Today in Postal History



Crete to United States
June 6, 1911

The island of Crete was racked with decades of civil war after being restored to Turkey in 1840.
Finally in 1898, Great Britain, France, Italy, and Russia forces
took charge and declared the island an autonomous republic in 1899.
After sporadic attempts to align with Greece, the island was united with Greece in 1913.

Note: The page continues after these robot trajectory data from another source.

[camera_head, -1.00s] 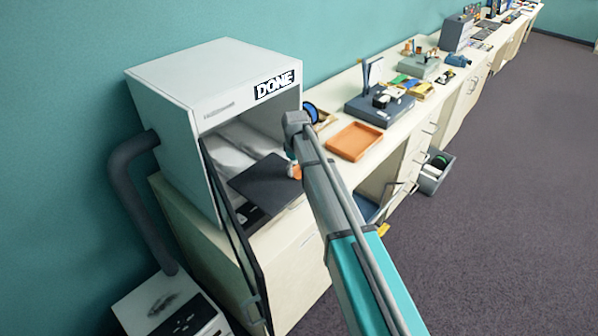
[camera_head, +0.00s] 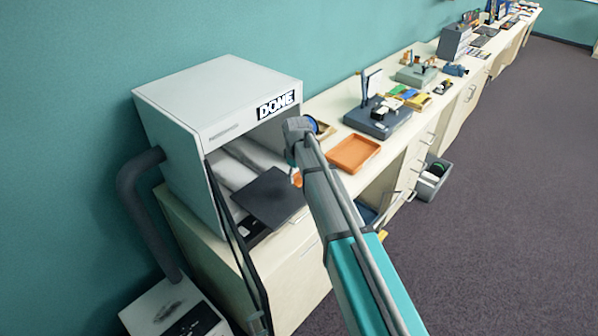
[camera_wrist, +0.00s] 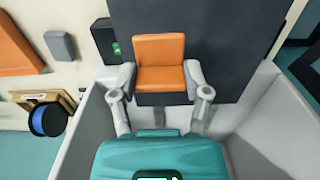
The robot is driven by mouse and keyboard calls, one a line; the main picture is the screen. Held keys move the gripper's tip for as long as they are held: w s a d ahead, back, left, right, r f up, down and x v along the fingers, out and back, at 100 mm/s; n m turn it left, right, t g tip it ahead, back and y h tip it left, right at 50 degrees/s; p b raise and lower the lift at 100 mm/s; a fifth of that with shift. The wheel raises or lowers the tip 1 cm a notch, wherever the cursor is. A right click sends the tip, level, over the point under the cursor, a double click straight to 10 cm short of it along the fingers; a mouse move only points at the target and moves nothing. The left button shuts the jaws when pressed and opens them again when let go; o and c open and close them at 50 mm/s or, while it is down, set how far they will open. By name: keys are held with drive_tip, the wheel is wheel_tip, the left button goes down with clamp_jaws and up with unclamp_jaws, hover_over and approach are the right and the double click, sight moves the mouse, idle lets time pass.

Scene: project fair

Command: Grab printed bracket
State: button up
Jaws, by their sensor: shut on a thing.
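The printed bracket (camera_wrist: 160,62) is an orange L-shaped piece with an upright back and a flat foot, between my fingertips in the wrist view. My gripper (camera_wrist: 160,78) is shut on it from both sides. The dark print plate (camera_wrist: 215,45) is behind and around the bracket; I cannot tell whether they touch. In the head view, only a little orange of the bracket (camera_head: 297,179) shows beside my arm, at the right edge of the plate (camera_head: 270,198). My arm hides the fingers there.
The white printer (camera_head: 215,95) marked DONE has its dark door (camera_head: 238,250) swung open at the left. Pale walls flank my gripper in the wrist view. An orange tray (camera_head: 353,153) and a blue spool (camera_wrist: 47,119) are on the counter nearby. Open floor lies right.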

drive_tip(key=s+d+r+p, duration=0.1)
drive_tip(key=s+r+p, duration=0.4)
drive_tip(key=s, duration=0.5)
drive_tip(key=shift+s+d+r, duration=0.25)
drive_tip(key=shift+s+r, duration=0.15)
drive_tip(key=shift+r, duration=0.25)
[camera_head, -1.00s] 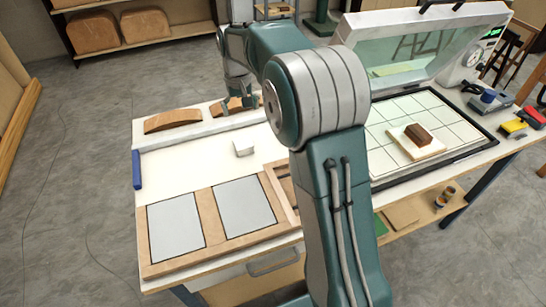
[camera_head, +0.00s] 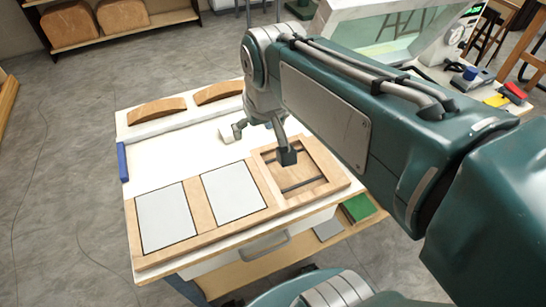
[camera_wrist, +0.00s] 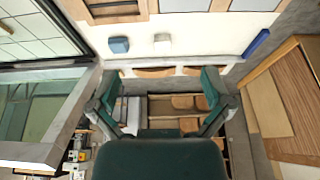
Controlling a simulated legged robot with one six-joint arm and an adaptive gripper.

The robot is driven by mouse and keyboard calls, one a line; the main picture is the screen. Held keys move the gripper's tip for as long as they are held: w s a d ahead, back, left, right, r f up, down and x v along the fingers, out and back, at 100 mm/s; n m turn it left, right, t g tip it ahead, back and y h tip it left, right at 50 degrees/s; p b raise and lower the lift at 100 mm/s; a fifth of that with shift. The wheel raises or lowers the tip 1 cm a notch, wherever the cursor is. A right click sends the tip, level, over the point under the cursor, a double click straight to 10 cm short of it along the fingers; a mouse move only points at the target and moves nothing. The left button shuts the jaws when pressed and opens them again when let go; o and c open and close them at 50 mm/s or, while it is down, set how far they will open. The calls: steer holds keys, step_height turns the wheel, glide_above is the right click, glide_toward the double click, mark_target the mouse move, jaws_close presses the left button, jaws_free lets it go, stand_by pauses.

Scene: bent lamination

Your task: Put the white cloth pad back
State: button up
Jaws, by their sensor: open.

Cretan stamps were first issued in 1900.
In 1908, stamps of Crete overprinted HELLAS (Greece) were
issued after the local parliament declared union with Greece.
However, these were suppressed.

By 1909 the locals grew restless again and issued the stamps used on this cover.
They are also Cretan stamps overprinted Greece in Greek characters.
Both black and red overprints were noted.

This picture postcard has three 1 l violet brown Hermes,
a 2 l dull violet Mycenaean seal, and a 5 l yellow green
Britomartis (Cortyna coin) (Scott 111-113).

The cover was addressed to Cleveland, Ohio.

The illustration is a view of Rethimnon on the north central coast.

There are three CDS for the Xania (also Chania) on the north side of the western end of Crete.
Chania is the site of many archeological treasures.*

*Thanks to David Benson for identifying Xania as the source for these CDS.